| Rows from a robot dataset |
::::

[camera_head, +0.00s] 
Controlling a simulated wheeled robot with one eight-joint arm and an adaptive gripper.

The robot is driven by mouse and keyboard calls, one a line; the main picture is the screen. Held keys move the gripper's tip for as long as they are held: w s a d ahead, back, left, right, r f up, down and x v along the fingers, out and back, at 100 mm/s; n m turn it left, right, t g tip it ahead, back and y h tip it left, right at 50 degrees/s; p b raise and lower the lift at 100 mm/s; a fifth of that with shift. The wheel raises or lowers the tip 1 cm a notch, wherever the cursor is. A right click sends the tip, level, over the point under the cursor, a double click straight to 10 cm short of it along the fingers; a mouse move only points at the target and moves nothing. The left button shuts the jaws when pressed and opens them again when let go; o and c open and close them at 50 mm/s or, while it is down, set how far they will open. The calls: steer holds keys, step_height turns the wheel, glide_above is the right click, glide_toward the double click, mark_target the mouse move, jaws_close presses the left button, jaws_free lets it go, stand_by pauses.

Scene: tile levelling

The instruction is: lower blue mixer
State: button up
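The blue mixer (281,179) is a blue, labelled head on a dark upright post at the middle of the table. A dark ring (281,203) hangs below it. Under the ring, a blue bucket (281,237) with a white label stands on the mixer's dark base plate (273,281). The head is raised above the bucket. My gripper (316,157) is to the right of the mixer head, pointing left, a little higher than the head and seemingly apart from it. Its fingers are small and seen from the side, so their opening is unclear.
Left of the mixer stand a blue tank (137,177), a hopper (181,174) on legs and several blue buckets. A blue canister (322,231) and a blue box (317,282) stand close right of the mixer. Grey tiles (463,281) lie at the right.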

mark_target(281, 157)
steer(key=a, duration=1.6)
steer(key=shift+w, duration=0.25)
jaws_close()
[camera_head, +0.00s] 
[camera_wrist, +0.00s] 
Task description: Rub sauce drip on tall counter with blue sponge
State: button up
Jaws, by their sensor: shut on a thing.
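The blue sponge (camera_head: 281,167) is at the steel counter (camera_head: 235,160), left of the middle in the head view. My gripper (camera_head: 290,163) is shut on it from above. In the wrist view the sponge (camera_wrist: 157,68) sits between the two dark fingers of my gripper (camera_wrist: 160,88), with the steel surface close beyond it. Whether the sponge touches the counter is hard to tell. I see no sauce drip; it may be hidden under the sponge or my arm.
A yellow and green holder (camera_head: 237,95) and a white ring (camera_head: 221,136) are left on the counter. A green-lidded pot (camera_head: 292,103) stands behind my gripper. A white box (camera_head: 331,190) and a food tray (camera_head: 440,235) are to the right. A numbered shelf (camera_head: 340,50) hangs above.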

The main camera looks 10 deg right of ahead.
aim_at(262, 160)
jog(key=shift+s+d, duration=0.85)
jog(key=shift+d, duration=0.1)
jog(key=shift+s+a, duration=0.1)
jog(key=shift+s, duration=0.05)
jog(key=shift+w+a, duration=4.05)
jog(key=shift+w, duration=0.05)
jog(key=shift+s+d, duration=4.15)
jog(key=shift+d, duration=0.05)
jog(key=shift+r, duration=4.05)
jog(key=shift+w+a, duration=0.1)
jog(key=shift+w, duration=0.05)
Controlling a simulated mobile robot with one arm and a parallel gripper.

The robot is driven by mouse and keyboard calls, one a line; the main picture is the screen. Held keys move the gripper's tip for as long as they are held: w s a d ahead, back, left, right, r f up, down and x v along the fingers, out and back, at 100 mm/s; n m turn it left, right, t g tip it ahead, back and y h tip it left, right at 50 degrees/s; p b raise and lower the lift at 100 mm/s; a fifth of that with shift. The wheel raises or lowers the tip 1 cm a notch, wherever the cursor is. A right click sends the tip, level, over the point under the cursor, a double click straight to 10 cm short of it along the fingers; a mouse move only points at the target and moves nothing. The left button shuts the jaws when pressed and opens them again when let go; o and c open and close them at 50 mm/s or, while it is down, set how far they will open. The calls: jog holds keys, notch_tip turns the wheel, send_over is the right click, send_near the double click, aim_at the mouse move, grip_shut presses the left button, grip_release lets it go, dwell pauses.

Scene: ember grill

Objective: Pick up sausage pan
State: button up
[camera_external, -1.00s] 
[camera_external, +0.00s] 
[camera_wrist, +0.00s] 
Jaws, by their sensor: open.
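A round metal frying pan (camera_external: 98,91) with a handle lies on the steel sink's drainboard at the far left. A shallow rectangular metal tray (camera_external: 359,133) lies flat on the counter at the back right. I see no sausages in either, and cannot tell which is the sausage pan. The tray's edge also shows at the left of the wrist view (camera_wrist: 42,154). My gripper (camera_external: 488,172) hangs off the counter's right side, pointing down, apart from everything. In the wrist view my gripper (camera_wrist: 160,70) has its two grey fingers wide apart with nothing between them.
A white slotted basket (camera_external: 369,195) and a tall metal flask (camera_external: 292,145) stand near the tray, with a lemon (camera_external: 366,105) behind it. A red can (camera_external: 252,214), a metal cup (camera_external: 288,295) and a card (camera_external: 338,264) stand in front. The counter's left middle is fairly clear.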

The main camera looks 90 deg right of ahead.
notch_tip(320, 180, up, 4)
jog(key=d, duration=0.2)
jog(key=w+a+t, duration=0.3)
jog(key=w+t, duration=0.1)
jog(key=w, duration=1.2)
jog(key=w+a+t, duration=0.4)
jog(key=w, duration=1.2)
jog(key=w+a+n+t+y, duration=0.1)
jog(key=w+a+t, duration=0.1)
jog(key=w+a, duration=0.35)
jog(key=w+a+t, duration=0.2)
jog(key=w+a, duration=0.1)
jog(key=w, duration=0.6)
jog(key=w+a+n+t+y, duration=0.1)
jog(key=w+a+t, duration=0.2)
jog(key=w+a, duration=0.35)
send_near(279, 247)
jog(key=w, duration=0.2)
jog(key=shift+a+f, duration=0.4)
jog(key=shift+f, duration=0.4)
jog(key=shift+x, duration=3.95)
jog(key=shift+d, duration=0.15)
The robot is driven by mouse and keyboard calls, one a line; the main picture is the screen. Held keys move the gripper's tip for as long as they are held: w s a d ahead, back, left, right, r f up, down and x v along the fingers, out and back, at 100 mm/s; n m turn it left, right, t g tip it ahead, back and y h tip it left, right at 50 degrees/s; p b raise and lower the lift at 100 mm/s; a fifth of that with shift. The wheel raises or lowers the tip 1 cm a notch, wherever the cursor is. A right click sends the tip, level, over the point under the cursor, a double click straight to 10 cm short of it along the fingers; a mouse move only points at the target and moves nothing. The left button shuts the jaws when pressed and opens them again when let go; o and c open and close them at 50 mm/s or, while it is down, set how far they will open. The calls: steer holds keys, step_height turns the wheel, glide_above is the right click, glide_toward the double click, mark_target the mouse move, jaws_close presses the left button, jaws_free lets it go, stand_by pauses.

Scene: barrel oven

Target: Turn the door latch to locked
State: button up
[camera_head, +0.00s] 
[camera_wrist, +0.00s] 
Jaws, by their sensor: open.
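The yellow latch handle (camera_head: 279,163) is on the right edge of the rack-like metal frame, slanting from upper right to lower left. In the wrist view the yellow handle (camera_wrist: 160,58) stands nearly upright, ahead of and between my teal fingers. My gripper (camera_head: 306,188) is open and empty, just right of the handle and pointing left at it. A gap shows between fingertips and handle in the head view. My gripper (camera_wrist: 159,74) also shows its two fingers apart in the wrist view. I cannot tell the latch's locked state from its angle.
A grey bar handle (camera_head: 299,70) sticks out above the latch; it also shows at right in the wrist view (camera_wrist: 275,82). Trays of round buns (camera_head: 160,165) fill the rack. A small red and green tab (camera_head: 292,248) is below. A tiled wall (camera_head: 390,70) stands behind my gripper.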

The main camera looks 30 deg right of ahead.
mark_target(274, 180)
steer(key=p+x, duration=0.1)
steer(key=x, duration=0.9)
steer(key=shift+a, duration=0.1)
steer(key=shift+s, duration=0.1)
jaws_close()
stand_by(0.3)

::::

| Exercise directions |
Collect every line above that contains the word "simulated".

| Written response |
Controlling a simulated wheeled robot with one eight-joint arm and an adaptive gripper.
Controlling a simulated mobile robot with one arm and a parallel gripper.

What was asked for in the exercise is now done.